To nie mój pomysł Alinko. W Pisarzowicach podpatrzony, a że ja nie za bardzo lubię poczochrańców...to tnę.
Znowu jedsienią muszę jedną różę przesadzić...już myślałam, że jest w porządalu, ale się nie mieszczą...coraz bardziej się rozpychają. Princess Alexandra of Kent nie ma miejsca, muszę ją zabrać...tylko gdzie ją wsadzę...jeszcze nie wiem...
Spieszę się z cięciem Alinko i tak się martwię czy zdążę ze wszystkim. Psią pogodę zapowiadają, a plewienia mam od groma. Jak ja to zrobię...
To jej drugi rok dopiero a już zachwycająca. Dobrze, że się na nią uparłam
Cięcie kulek jest bardzo proste, tylko jednak pocięcie większej ilości sporo czasu zajmuje. W sobotę opitoliłam 22 i 2 stożki. Przy pagodzie kwiaty żurawek mam takie wysokie, że mam problem dojść do rosnących tam kulek. Już chciałam te kwiaty ściąć, ale mi się żal pszczół tam urzędujących zrobiło...i poczekam aż żurawki przekwitną. Wtedy tam ciachnę.
U mnie już pora, przyrosty nie były już wiotkie.
Lubię swoją łezkę, chociaż małe berberyski się pod żurawkami ukryły. Zresztą żurawki wylecą stamtąd w przyszłym roku. Akurat berberyski podrosną.

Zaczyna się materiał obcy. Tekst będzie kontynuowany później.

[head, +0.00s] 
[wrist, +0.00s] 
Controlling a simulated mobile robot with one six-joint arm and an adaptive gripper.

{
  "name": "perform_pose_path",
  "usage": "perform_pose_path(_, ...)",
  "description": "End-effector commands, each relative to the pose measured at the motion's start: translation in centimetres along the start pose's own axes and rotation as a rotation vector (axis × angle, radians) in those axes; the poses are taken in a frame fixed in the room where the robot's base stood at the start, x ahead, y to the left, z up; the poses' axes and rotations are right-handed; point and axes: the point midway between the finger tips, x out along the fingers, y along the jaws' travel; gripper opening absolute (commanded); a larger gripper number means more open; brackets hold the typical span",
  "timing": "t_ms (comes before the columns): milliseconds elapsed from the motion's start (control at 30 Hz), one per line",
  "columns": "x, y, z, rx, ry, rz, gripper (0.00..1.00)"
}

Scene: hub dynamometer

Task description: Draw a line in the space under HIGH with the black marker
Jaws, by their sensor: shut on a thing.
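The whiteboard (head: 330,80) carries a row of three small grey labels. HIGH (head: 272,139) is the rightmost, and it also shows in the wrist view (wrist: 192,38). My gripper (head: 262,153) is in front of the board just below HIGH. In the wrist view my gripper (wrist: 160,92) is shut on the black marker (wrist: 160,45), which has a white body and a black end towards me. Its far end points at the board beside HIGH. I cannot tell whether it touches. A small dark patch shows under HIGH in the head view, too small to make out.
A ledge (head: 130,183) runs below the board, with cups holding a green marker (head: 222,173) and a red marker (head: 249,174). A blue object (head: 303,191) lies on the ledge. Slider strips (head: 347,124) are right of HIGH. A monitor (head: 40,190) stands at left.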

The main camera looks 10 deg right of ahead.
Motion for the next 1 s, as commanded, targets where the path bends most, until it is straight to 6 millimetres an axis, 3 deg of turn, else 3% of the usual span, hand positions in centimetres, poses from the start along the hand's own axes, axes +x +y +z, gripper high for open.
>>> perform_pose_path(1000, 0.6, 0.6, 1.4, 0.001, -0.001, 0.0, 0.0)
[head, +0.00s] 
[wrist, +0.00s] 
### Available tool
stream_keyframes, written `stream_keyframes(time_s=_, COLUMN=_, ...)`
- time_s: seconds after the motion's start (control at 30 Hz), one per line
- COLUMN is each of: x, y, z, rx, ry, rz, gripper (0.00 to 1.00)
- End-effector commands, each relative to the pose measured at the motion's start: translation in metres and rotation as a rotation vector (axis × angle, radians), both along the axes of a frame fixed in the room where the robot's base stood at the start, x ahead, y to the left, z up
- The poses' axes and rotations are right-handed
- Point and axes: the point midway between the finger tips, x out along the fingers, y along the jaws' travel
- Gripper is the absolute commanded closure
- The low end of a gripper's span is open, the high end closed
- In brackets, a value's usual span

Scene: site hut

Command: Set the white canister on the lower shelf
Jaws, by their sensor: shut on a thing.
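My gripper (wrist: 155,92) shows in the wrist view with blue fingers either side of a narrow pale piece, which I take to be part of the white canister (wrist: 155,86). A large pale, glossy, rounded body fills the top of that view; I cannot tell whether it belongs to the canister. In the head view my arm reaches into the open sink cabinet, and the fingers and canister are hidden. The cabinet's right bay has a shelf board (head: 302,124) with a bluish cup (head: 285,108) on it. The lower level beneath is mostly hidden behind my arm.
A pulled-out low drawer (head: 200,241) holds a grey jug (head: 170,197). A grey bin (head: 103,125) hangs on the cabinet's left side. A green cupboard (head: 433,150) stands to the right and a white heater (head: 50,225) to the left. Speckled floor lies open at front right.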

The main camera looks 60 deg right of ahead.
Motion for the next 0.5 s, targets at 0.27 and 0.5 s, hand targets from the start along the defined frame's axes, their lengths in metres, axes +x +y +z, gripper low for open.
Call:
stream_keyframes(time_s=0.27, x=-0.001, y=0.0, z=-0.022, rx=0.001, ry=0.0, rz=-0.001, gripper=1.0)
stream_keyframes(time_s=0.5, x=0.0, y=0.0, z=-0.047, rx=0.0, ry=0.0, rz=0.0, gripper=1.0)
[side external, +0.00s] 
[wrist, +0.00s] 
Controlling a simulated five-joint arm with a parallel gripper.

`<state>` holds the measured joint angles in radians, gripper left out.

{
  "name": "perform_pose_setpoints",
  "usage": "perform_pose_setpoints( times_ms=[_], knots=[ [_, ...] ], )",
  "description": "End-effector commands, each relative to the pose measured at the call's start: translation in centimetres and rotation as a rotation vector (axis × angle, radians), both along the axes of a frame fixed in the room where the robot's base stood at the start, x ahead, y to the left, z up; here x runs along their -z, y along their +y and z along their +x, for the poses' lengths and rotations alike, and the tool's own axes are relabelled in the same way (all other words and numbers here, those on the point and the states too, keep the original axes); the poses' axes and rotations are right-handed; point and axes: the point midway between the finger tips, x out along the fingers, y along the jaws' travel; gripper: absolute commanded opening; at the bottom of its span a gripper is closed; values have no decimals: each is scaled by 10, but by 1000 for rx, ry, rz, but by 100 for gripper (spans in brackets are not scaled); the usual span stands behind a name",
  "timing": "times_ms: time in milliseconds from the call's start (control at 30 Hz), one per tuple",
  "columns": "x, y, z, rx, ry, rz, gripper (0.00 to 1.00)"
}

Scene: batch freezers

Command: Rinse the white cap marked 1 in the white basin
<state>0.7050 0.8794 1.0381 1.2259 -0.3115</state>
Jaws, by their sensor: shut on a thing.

Powiem Ci po cichutku, że wolałabym takie spłaszczone kule, ale mi takie akuratne wychodzą...jakoś boję się bardziej ciachnąć ten czubek kulki
Pomysł na cięcie azalii żywcem ściągnięty ze szkółki w Pisarzowicach
Czytałam Rysiowi Twoje pochwały, nawet Cię skojarzył, to jest rzadkość u mojego męża. Do tej pory kojarzył z forum Kasię i Małgosię Postępy robi
Kanciki zrobił "ponad normę". Miał tylko buksy ciachnąć, pewno chciał się zrehabilitować ja mu powiedziałam, że takie chudziny mu wyszły
Bogdziu nawet tak nie mów, bo od razu się bardziej denerwuję...zapowiadają deszcze...jak ja to wszystko wyplewię...a na dodatek deszcz na 25-go czerwca tez zapowiadają Masakra!!!